Turkey says Syria safe zone centre fully operational
ANKARA - A joint Turkish-US operation centre to establish and manage a safe zone in northeast Syria is fully operational, Turkish Defence Minister Hulusi Akar was quoted as saying on Saturday by the state-owned Anadolu news agency.
Turkey and the United States agreed to set up the joint operations centre for the proposed zone along Syria's northeastern border but gave few details, such as the size of the zone or the command structure of the forces that would operate there.
"The joint operation centre has started working at full capacity. The command of centre is by one US general and one Turkish general," Akar was quoted as saying.
Akar added that the first joint helicopter flight was due to take place on Saturday after Turkish drones carried out surveillance work in the safe zone area last week.
Washington and Ankara have been at odds over plans for northeastern Syria, where the Kurdish YPG militia formed the main part of a US-backed force fighting Islamic State. Turkey considers the YPG a terrorist group.
Syria's Kurds said on Saturday they would support the implementation of the US-Turkey deal to set up a buffer zone in their areas.
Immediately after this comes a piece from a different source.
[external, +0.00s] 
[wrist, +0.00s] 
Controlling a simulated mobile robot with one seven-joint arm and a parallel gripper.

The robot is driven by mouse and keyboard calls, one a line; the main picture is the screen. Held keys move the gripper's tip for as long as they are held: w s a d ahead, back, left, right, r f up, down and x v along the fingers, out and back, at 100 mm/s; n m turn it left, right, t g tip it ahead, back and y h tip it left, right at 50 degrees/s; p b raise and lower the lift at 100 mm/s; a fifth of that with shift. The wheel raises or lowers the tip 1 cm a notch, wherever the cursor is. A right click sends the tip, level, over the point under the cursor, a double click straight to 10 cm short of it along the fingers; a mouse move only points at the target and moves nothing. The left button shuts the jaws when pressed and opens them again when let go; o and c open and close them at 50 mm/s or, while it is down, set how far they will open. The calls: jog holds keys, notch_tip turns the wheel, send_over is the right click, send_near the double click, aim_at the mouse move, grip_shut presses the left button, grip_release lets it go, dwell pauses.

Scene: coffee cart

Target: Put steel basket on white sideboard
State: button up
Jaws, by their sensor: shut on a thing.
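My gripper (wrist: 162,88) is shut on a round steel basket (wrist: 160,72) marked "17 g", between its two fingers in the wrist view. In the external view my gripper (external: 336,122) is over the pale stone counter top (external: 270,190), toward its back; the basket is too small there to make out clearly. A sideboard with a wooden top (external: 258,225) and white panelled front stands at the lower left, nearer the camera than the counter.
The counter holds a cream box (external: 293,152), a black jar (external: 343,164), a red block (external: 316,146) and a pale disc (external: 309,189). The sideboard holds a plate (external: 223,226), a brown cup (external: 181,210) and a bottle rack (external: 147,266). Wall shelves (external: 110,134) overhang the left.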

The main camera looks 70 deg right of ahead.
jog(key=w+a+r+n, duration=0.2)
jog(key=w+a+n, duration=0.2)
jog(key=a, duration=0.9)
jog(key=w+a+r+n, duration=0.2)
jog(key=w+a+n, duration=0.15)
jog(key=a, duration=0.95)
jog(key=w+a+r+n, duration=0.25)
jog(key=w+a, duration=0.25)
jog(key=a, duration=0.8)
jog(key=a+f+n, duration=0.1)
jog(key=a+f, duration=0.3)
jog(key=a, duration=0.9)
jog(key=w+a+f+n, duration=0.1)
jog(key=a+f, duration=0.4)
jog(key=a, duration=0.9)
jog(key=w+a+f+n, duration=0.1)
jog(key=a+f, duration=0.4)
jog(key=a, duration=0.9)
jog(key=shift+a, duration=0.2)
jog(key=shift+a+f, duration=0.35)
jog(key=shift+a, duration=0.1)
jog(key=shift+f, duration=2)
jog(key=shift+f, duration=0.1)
On Saturday, Mazloum Kobani, the head of the YPG-led Syrian Democratic Forces (SDF), said his alliance would back the deal.
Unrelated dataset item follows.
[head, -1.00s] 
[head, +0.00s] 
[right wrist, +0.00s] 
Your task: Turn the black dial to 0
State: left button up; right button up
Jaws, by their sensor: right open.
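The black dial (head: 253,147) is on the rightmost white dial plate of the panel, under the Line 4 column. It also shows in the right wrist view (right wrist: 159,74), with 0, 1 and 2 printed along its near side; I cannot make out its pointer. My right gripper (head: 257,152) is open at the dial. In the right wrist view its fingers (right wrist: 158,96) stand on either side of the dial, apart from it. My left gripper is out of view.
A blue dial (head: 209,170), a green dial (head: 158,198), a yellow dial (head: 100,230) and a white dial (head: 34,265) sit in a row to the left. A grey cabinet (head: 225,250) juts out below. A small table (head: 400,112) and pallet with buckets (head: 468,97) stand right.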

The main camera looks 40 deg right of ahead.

"We will strive to ensure the success of (US) efforts towards implementing the understanding... with the Turkish state," he said.
"The SDF will be a positive party towards the success of this operation," he told journalists in the northeastern town of Hasakeh.
US Central Command said late Friday that the SDF - which expelled the Islamic State group from their last patch of territory in eastern Syria in March - had destroyed outposts in the border area.
"The SDF destroyed military fortifications" on Thursday, it said in a statement on Twitter.
"This demonstrates (the) SDF's commitment to support implementation of the security mechanism framework."
On Saturday, a representative of the US-led coalition fighting IS said the buffer area sought to "limit any uncoordinated military operations".
"We believe that this dialogue is the only way to secure the border area in a sustainable manner," Brigadier-General Nicholas Pond said.
Damascus has rejected the agreement as serving "Turkey's expansionist ambitions".
Syrian Kurds have established an autonomous region in northeast Syria amid the country's eight-year war.
But as the fight against IS winds down, the prospect of a US military withdrawal had stoked Kurdish fears of a long-threatened Turkish attack.
Turkey has already carried out two offensives into Syria in 2016 and 2018, the second of which saw it and allied Syrian rebels overrun the Kurdish enclave of Afrin in the northwest.